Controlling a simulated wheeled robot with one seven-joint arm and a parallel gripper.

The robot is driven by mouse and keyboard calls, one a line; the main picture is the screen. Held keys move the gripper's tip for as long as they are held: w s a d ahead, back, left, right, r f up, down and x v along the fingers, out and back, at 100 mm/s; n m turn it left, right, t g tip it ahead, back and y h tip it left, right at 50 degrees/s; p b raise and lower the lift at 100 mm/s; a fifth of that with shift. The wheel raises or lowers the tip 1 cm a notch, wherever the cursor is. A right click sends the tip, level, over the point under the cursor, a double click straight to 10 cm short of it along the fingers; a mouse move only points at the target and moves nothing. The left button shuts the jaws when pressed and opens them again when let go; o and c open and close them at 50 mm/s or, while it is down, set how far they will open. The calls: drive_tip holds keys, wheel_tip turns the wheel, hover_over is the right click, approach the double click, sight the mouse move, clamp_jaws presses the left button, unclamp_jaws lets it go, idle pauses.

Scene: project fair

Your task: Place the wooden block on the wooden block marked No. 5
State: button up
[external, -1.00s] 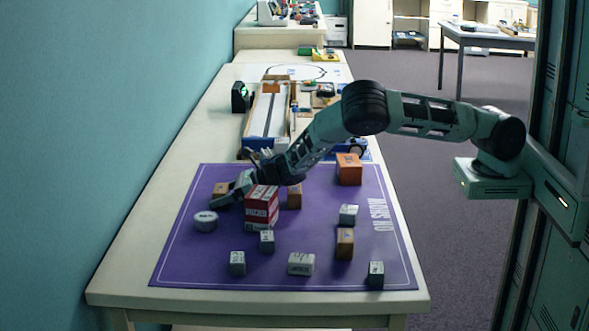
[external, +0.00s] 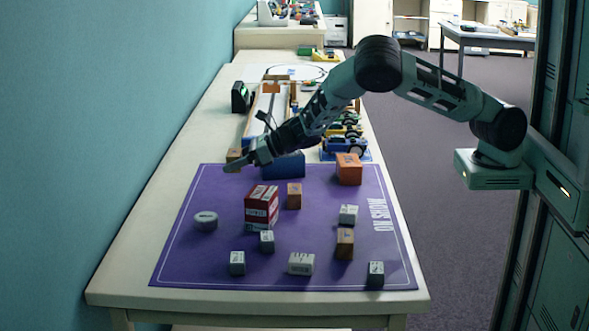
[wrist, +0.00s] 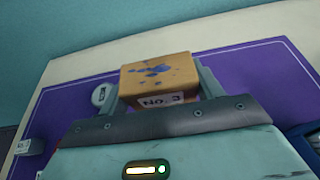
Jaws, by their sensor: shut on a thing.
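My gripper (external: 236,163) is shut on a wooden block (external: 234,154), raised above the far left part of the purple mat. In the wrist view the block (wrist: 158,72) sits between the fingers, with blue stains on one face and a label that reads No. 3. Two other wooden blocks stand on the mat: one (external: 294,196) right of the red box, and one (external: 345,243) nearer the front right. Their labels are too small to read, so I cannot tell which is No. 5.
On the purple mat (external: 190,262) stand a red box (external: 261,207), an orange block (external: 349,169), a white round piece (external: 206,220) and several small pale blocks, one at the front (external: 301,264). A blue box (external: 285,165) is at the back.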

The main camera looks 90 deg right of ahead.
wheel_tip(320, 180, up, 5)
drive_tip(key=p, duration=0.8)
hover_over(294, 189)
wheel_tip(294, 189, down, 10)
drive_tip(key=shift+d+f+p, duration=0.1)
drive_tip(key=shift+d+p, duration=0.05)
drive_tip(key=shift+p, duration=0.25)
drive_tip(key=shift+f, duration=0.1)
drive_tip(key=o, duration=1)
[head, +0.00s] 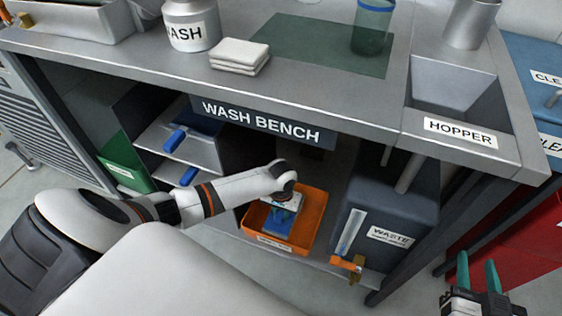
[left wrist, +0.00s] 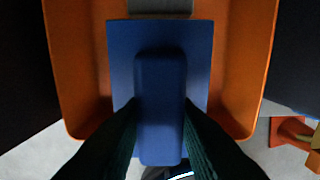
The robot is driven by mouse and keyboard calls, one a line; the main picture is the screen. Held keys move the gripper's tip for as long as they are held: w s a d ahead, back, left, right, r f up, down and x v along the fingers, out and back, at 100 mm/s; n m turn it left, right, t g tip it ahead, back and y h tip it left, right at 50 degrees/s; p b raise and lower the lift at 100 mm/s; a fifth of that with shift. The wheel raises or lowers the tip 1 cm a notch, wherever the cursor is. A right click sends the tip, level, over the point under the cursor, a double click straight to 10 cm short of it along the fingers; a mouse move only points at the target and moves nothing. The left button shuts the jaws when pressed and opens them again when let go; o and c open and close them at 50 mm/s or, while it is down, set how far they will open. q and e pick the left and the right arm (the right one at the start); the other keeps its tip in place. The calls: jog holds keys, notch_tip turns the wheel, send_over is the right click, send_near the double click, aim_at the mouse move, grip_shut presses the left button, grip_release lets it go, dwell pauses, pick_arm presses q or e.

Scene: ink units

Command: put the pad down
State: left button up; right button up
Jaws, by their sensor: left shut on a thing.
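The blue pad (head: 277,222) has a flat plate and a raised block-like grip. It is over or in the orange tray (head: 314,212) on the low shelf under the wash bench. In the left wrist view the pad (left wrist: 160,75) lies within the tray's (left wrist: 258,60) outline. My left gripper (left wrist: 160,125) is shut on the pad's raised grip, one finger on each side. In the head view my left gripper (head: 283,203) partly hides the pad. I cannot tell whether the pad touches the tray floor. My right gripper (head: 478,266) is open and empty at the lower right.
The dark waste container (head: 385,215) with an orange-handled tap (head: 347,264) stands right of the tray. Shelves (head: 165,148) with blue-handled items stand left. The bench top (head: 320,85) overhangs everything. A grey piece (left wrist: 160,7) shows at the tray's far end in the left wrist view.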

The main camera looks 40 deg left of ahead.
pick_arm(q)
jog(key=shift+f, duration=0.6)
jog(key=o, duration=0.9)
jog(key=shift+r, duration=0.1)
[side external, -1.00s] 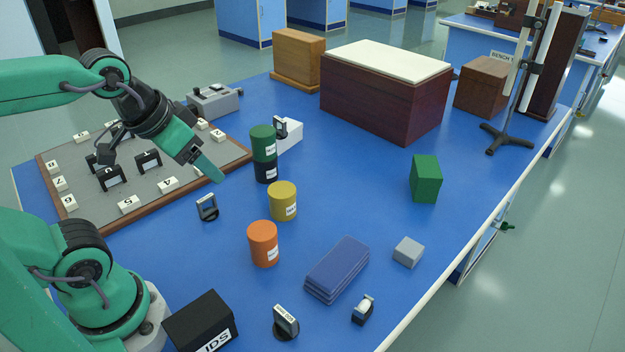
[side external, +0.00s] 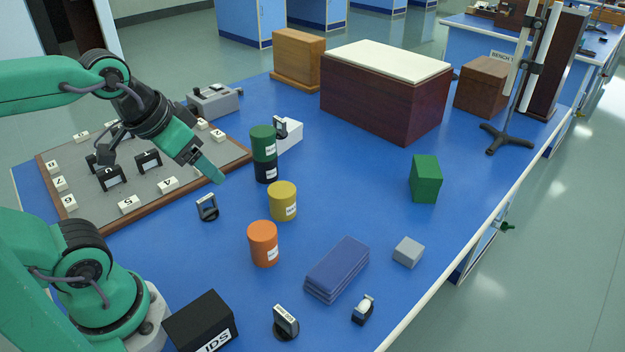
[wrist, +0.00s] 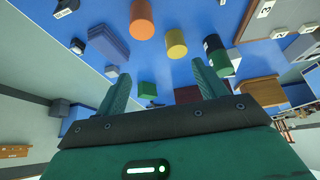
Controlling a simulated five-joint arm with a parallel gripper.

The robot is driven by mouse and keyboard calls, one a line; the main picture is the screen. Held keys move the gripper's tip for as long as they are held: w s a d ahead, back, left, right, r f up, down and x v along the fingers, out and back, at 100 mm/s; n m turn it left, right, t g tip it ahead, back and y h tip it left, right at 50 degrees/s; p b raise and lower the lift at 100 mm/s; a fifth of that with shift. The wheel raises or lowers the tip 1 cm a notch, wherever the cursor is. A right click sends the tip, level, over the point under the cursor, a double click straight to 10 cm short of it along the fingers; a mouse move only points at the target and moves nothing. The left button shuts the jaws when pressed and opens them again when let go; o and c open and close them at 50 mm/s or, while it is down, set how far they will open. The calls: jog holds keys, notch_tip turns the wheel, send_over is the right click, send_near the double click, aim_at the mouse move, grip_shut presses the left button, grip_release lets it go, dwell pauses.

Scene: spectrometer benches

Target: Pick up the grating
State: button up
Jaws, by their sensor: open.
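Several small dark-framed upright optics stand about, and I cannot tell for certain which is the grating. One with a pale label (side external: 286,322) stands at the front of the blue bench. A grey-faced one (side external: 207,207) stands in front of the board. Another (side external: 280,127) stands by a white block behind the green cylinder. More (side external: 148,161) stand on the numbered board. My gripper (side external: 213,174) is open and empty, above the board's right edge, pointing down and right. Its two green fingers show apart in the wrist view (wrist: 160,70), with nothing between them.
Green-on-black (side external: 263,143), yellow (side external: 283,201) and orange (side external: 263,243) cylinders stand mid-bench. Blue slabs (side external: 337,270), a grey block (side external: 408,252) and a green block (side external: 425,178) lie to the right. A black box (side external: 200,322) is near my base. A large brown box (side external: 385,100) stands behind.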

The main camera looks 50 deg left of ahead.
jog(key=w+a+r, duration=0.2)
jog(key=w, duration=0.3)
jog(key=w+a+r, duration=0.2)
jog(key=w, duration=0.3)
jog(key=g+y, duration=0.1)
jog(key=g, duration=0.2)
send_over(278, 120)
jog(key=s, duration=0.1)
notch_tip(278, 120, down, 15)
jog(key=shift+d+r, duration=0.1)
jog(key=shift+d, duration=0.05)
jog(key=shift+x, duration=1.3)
--- --- ---
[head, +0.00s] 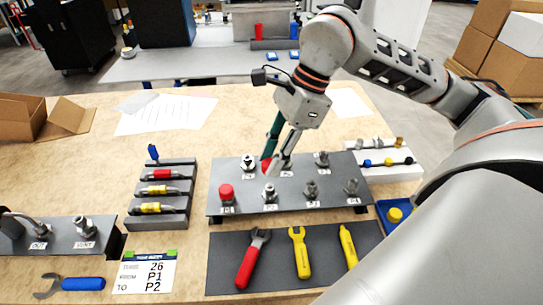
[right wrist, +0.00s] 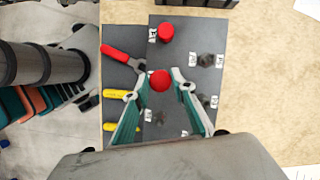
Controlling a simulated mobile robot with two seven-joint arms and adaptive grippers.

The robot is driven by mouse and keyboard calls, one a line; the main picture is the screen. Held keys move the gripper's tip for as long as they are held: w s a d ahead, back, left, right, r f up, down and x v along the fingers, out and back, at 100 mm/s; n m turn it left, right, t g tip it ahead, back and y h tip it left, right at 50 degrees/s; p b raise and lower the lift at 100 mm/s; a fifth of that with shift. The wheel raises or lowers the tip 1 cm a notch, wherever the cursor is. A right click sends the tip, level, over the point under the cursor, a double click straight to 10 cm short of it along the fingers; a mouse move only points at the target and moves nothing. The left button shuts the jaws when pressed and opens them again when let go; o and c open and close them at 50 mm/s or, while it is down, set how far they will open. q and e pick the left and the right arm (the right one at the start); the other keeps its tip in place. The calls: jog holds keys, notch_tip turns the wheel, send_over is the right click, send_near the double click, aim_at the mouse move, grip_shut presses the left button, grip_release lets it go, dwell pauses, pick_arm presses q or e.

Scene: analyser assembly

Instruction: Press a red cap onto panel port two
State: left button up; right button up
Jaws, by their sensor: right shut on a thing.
--- --- ---
**THE EXERCISE**
In the listing above, find the line with "[side external, +0.00s]" and the line with "Controlling a simulated five-joint". Copy exactly those two and every line between, without the pictures.

**FULL OUTPUT**
[side external, +0.00s] 
[wrist, +0.00s] 
Controlling a simulated five-joint arm with a parallel gripper.

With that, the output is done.